Exercise task = Keep only the lines of the data below that contain "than", and copy them.

Dataset =
--- Start ---
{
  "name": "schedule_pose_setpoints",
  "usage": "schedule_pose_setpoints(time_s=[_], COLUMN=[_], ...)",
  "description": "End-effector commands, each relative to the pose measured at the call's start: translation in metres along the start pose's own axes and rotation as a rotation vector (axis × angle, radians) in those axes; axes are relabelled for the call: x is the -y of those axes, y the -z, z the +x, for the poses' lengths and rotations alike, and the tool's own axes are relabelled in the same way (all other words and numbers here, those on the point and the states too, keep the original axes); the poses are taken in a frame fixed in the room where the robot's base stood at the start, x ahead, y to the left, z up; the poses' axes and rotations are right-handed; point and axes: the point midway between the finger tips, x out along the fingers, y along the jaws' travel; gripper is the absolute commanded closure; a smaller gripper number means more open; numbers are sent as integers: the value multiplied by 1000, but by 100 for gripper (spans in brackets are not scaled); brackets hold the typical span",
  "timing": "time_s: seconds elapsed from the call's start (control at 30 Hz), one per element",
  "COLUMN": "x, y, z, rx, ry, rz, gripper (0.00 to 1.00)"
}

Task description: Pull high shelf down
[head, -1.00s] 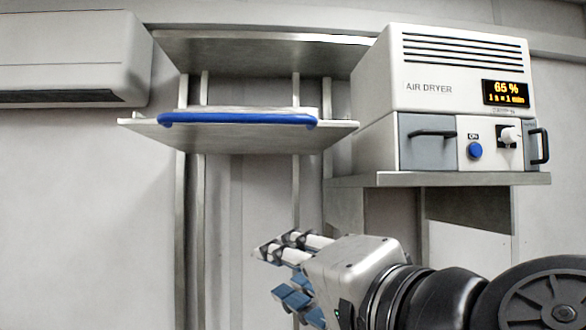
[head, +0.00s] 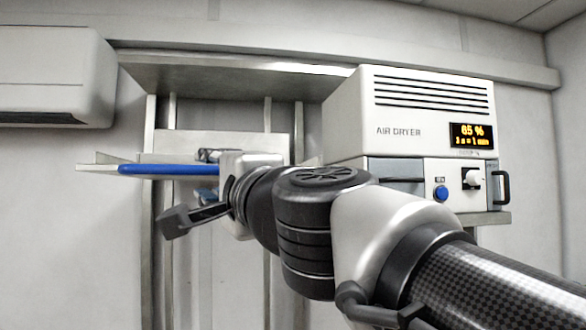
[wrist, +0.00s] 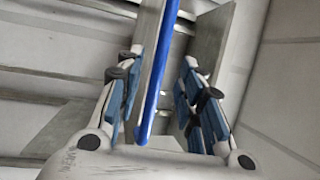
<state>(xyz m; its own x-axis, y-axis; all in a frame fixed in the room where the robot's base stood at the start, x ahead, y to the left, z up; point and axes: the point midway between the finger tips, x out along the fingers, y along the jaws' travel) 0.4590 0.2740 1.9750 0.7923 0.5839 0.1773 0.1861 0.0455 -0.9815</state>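The high shelf (head: 98,162) is a grey metal board seen nearly edge-on at left in the head view, with a blue bar handle (head: 150,170) along its front. My gripper (head: 208,172) is at the right part of the handle, partly hidden by my wrist. In the wrist view, the blue handle (wrist: 165,30) runs between the two blue-padded fingers of my gripper (wrist: 158,66). The fingers are apart, with a visible gap on each side of the handle. The grey shelf board (wrist: 205,50) shows behind the right finger.
A fixed grey shelf (head: 230,72) is above. The white air dryer (head: 425,115) stands to the right on a lower ledge (head: 490,218), close to my arm. A white wall unit (head: 55,75) hangs at left. The wall below the shelf at left is free.

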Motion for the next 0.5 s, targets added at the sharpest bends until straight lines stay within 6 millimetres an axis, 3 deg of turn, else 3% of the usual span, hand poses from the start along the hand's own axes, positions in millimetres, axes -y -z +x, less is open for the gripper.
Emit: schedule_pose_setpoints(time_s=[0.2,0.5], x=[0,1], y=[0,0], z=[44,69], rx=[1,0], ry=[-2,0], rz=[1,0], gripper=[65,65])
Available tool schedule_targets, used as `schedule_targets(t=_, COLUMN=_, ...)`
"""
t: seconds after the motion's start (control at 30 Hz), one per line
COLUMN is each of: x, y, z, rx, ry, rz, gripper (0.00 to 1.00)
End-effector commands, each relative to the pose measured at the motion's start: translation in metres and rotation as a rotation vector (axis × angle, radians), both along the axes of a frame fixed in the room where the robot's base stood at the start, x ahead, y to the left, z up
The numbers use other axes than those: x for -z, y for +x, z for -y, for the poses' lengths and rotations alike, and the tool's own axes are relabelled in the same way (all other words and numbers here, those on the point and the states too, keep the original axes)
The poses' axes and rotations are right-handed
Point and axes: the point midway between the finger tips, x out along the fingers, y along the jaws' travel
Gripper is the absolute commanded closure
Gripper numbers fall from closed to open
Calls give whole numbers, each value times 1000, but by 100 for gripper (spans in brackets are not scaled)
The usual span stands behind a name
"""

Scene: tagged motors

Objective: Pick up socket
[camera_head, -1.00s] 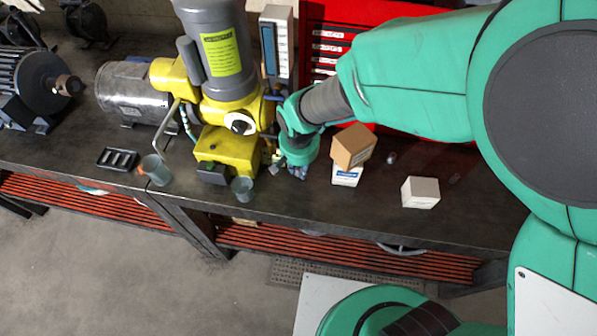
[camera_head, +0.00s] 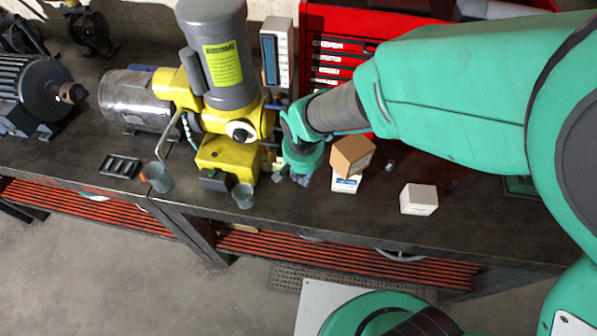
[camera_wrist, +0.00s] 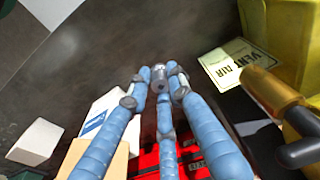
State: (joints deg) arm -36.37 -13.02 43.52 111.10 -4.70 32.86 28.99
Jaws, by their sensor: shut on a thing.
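My gripper (camera_wrist: 160,84) has three blue segmented fingers, and their tips are closed around a small grey metal socket (camera_wrist: 158,74). The socket's round end with a dark hole faces the wrist camera; the fingertips hide its sides. In the head view my gripper (camera_head: 298,179) points down at the bench, right of the yellow machine base and left of the stacked boxes. The held socket cannot be made out there. I cannot tell whether it touches the bench.
A yellow pump with a grey motor (camera_head: 218,60) stands close left of my gripper. A brown box (camera_head: 352,156) sits on a white box (camera_head: 345,183) at its right. Another white box (camera_head: 419,199) and a small grey cylinder (camera_head: 389,166) lie farther right. A red tool chest (camera_head: 330,45) stands behind.

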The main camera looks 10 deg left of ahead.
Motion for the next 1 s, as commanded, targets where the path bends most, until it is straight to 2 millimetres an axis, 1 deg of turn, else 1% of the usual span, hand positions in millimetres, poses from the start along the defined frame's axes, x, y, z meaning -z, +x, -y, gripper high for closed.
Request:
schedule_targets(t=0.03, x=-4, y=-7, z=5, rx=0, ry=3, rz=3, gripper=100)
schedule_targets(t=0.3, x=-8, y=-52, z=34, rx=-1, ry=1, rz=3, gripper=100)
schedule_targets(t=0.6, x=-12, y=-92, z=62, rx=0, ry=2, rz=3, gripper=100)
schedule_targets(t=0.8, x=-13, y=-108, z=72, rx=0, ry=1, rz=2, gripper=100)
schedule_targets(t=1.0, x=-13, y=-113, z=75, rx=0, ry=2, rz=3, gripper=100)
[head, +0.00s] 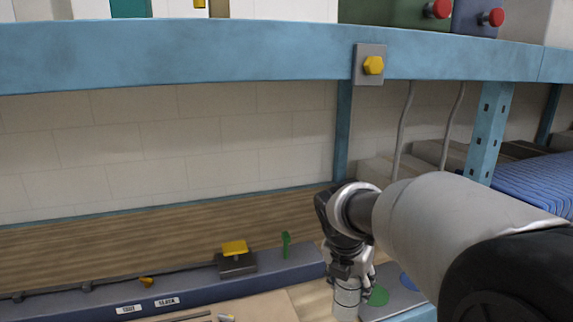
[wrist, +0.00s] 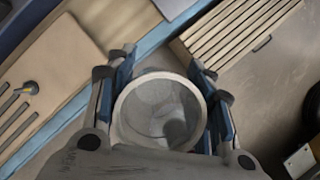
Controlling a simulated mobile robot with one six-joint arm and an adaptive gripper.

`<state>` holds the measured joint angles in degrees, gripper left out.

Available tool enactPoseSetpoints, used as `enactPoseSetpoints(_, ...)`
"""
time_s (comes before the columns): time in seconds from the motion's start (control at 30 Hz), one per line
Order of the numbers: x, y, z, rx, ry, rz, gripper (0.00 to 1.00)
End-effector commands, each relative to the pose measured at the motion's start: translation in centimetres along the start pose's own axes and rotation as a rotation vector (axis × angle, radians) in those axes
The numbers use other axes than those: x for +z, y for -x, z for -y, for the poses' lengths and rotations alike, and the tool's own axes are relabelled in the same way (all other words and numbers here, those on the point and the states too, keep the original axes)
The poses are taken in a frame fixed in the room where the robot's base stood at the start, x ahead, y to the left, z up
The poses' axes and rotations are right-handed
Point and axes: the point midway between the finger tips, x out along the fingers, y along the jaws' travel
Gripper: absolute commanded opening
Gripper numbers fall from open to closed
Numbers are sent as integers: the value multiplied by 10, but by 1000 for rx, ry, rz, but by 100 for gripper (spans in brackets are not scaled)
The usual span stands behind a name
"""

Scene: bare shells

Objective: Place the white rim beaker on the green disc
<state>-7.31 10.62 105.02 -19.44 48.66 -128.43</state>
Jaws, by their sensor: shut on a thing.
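The white rim beaker (head: 346,299) is a pale, round vessel held upright in my gripper (head: 352,270). In the wrist view the beaker (wrist: 160,112) shows from above, with its open mouth and pale rim between the two fingers of my gripper (wrist: 161,76), which are shut on its sides. The green disc (head: 378,296) lies on a grey surface just right of the beaker in the head view. The disc does not show in the wrist view. I cannot tell how high the beaker's base is.
A blue disc (head: 408,282) lies right of the green one. A dark blue rail (head: 195,292) with a yellow-topped block (head: 236,258) and a green upright piece (head: 286,244) runs left of my gripper. A blue shelf beam (head: 200,52) crosses above. A slatted wooden piece (wrist: 235,30) shows upper right.

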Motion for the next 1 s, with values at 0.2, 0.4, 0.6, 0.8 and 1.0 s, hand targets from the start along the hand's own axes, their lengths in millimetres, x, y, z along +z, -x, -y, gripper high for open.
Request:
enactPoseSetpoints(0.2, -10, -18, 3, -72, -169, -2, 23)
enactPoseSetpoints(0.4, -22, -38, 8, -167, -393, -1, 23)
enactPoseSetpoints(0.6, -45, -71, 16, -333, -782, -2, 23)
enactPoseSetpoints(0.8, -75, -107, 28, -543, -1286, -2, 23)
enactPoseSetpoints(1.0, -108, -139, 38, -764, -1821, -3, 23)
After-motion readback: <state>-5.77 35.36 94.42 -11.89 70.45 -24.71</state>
--- End ---
Completed task =
The numbers use other axes than those: x for -z, y for +x, z for -y, for the poses' lengths and rotations alike, and the tool's own axes are relabelled in the same way (all other words and numbers here, those on the point and the states too, keep the original axes)
The numbers use other axes than those: x for +z, y for -x, z for -y, for the poses' lengths and rotations alike, and the tool's own axes are relabelled in the same way (all other words and numbers here, those on the point and the states too, keep the original axes)

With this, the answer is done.